_Brief_
Which lines hold the word "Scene"? Copy each of them from the material.
━━━━━━━━
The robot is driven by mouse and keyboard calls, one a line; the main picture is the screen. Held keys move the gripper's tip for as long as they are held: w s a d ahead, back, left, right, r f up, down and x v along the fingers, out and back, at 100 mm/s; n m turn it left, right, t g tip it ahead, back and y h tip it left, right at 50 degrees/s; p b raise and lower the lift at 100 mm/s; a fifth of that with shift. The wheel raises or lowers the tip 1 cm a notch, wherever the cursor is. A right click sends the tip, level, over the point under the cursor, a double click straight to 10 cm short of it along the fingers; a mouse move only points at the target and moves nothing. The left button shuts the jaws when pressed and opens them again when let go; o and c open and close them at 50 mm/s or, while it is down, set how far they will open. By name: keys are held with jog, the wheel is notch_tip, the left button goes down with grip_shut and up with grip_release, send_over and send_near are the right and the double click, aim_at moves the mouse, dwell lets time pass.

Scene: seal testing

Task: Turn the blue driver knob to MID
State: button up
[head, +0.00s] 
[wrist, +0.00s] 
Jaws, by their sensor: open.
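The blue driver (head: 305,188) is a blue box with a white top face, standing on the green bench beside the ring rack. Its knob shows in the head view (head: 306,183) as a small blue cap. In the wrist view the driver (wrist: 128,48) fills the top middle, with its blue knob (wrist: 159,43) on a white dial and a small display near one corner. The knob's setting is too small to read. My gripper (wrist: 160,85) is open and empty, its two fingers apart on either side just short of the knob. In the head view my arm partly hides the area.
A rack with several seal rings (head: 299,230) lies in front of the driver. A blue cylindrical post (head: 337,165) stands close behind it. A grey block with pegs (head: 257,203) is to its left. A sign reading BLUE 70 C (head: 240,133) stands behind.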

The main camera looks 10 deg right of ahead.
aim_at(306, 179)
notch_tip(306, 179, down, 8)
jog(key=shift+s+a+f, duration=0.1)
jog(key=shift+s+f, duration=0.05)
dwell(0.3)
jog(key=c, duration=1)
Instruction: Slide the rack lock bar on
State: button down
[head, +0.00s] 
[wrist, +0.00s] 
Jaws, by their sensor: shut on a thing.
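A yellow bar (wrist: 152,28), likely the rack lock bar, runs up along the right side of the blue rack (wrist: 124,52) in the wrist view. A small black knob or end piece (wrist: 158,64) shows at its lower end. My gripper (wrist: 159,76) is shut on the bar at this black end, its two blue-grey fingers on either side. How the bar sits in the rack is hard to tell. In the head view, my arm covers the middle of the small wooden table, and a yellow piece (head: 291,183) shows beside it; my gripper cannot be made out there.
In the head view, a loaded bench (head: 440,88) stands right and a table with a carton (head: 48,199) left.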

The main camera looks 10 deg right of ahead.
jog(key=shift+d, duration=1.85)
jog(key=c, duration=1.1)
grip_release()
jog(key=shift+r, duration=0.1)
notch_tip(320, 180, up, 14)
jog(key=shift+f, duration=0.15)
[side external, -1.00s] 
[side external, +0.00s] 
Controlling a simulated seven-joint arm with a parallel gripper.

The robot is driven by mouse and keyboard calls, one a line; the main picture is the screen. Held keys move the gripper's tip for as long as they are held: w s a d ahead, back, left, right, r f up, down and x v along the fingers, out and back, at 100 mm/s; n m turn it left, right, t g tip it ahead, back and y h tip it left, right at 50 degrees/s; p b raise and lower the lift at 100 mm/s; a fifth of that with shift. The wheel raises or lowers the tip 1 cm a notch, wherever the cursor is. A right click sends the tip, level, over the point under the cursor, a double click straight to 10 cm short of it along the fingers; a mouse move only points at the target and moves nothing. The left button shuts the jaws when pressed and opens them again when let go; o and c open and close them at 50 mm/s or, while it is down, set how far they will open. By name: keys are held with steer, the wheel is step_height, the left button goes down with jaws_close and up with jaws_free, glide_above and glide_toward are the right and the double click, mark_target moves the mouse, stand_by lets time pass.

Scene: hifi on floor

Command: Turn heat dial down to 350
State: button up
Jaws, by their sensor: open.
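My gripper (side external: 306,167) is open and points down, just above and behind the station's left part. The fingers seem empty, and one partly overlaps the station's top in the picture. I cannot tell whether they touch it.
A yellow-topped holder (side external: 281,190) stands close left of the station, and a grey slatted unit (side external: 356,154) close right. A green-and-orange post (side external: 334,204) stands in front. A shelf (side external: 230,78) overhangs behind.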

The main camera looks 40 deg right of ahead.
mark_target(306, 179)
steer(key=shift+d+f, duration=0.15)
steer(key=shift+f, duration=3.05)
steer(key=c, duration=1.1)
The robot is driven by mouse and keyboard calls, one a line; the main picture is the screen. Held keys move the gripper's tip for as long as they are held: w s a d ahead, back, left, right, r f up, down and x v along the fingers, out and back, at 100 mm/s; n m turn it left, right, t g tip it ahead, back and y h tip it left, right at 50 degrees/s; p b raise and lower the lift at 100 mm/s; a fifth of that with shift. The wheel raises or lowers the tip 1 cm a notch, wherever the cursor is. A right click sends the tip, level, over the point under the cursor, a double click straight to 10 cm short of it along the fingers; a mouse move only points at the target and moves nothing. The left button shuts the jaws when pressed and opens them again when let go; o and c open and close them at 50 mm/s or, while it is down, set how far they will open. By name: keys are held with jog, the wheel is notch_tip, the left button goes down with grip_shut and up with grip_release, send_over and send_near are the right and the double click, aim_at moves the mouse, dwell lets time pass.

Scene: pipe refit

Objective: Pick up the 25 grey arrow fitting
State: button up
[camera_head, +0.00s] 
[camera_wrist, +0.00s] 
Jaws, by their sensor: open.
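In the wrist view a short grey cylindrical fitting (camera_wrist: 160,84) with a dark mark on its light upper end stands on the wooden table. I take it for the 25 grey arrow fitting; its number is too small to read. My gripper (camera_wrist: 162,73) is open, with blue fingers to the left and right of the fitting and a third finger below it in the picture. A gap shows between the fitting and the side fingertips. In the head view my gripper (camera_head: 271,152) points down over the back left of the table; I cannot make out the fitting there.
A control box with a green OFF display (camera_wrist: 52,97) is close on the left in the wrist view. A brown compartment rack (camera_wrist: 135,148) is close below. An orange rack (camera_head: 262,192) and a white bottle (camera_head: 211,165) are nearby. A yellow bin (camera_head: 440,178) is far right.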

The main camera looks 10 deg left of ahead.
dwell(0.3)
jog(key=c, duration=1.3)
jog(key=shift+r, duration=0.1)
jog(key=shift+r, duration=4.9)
━━━━━━━━
_Answer to this exercise_
Scene: seal testing
Scene: hifi on floor
Scene: pipe refit

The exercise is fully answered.